No matter how good our hash function is, we’ll always have collisions. How can we deal with them? One method is via separate chaining. The idea is that we can keep all the items that map to the same index in a linked list.
The runtime depends on the number of elements in a list on average. We can define the load factor\(\lambda=\frac{𝑁}{\verb#TableSize#}\)where $N$ is the total number of entries. It represents the average number of items in a linked list. While the worst-case run time is still $\mathcal O(𝑛)$, because everything could collide with everything. However, if we have a good hash function and everything is distributed evenly, then the average run time is $\mathcal O(\lambda)$. This is because if we’re trying to lookup an item and it fails, we need to search all the nodes to ensure that, which is $\lambda$ operations. If it succeeds, then on average we need to perform $\lambda/2$ operations. Either way, we get $\mathcal O(\lambda)$.

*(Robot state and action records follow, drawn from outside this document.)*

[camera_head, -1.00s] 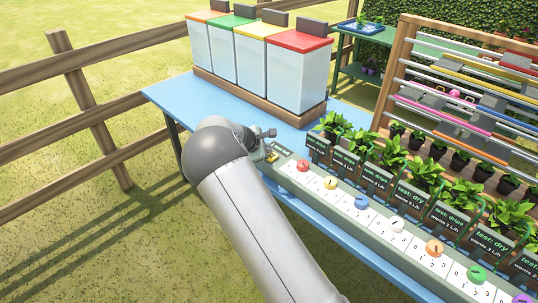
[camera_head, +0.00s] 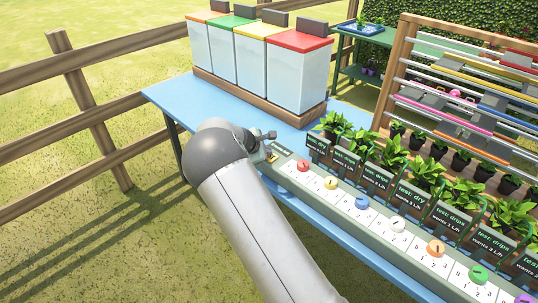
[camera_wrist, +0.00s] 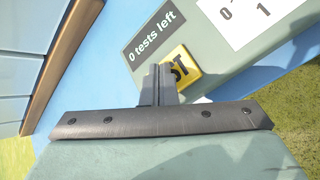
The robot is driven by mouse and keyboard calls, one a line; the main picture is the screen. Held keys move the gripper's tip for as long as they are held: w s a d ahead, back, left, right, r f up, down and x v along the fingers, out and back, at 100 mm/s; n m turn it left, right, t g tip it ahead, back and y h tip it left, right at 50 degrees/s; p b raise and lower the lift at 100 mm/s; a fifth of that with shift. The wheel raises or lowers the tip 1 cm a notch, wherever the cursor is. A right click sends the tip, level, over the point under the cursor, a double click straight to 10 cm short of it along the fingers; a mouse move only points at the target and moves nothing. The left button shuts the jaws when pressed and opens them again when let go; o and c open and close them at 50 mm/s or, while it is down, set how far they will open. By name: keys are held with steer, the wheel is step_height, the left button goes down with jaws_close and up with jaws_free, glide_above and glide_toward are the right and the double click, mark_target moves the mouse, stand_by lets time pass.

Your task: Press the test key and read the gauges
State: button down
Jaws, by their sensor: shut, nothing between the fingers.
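My gripper (camera_head: 266,135) is shut and empty at the near left end of the grey control rail (camera_head: 290,172). In the wrist view its fingertips (camera_wrist: 161,70) overlap the yellow test key (camera_wrist: 182,66) and hide part of its lettering; I cannot tell whether they touch it. The key also shows in the head view (camera_head: 272,158). A dark label (camera_wrist: 152,38) beside it reads "0 tests left". Dark signs by the plants act as readouts: one (camera_head: 410,196) reads "test: dry", while two others (camera_head: 448,220), (camera_head: 490,243) seem to read "test: drips".
Coloured dials, from red (camera_head: 303,165) to orange (camera_head: 435,248) and beyond, line the rail on the blue table (camera_head: 175,98). Lidded bins (camera_head: 297,80) stand behind. Potted plants (camera_head: 425,172) and a pipe rack (camera_head: 470,95) are at right. A wooden fence (camera_head: 95,118) runs left.

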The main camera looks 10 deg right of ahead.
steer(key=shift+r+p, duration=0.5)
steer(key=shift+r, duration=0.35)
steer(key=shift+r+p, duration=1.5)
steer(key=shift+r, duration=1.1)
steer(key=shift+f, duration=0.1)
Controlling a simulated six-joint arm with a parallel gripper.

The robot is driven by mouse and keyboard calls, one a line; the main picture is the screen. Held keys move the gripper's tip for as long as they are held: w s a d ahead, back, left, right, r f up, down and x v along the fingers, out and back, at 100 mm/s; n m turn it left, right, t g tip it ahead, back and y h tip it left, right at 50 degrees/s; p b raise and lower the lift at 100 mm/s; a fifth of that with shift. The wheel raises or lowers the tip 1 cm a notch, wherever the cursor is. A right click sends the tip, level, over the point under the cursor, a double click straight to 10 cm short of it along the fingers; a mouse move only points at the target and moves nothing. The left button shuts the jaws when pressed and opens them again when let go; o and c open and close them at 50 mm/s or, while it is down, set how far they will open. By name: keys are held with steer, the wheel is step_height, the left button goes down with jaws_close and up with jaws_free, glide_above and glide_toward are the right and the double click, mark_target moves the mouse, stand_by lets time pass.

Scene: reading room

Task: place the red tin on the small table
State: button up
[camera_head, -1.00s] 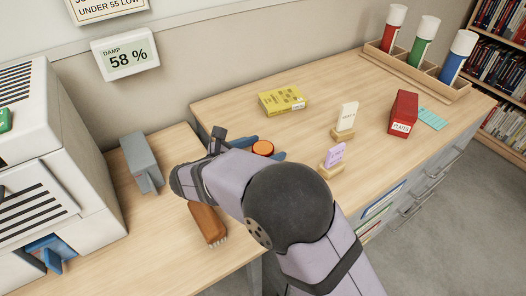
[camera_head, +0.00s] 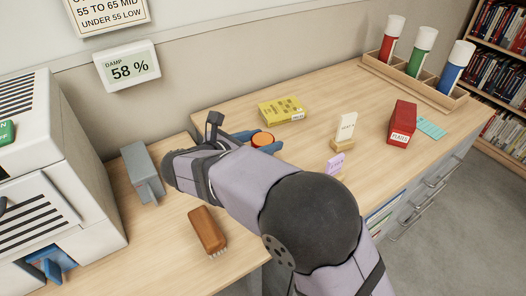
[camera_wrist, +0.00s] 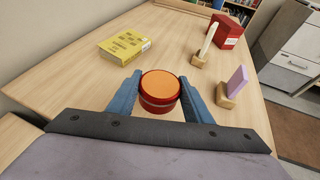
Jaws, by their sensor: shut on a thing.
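The round red tin (camera_wrist: 160,99) with an orange lid sits between the two blue fingers of my gripper (camera_wrist: 161,100) in the wrist view. My gripper is shut on its sides. In the head view the tin (camera_head: 262,139) shows beyond my wrist, over the left part of the wooden worktop with drawers (camera_head: 320,92). It appears held above that top; the gap under it is hidden. A second wooden top (camera_head: 165,262) lies at the left, beside the worktop. I cannot tell from the pictures which one is called the small table.
The left top holds a brown brush (camera_head: 207,231), a grey block-like thing (camera_head: 141,170) and a white machine (camera_head: 50,160). The worktop holds a yellow box (camera_head: 281,110), a red PLATES box (camera_head: 402,122), two card stands (camera_head: 345,130) and a tube rack (camera_head: 420,78).

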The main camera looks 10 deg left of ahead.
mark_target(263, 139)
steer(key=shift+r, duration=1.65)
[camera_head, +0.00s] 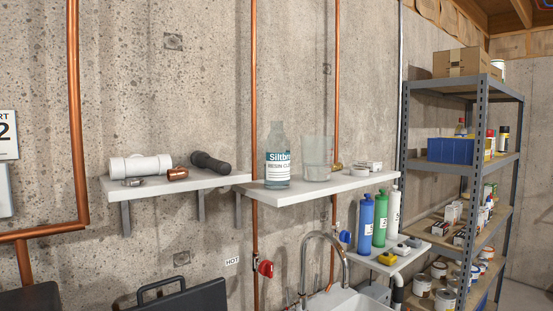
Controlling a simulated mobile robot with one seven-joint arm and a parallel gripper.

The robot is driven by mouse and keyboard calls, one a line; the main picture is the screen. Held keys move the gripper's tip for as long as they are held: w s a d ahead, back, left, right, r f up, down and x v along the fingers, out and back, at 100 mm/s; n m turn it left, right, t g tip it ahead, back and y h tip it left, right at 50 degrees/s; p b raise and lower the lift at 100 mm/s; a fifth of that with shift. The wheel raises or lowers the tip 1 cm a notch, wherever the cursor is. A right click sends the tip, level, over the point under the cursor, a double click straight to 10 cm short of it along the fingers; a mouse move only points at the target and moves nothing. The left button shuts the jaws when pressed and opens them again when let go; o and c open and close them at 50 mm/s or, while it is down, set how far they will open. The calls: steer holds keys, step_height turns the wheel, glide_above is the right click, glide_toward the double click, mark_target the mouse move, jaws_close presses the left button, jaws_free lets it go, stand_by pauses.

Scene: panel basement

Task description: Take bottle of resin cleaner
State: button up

To ensure that we still have constant time operations, we want $\lambda\approx1$ and we increase the table size whenever needed. However, we can’t simply only double the size of the table, because the same hash function will no longer work for the keys stored previously. This is because the hash function depends on the table size! To resolve this, we’ll double the table size and then rehash all the keys.
Another way to deal with collisions is via probing. The idea is that we don’t store the items in a linked list, but instead we store them in the table itself. If there is a collision, we can try to find another empty cell to store the item.
For example, if we have linear probing, whenever we have a collision, we can try to store the item in the next cell. If that cell is occupied, then we try the next cell, and so on. This is easy to implement but in practice, it’s not very good. The reason is that if we have a lot of collisions in close proximity to each other, it creates a cluster of occupied slots, making it more likely for subsequent collisions to occur in the same cluster, further exacerbating the problem.
==There are more advanced methods of probing that can fix this issue. ==
The loading factor $\lambda$ can be defined the same way, but note that with probing, we have \(\lambda\le1\)and the table is full if $\lambda=1$. Therefore, the interpretation is slightly different.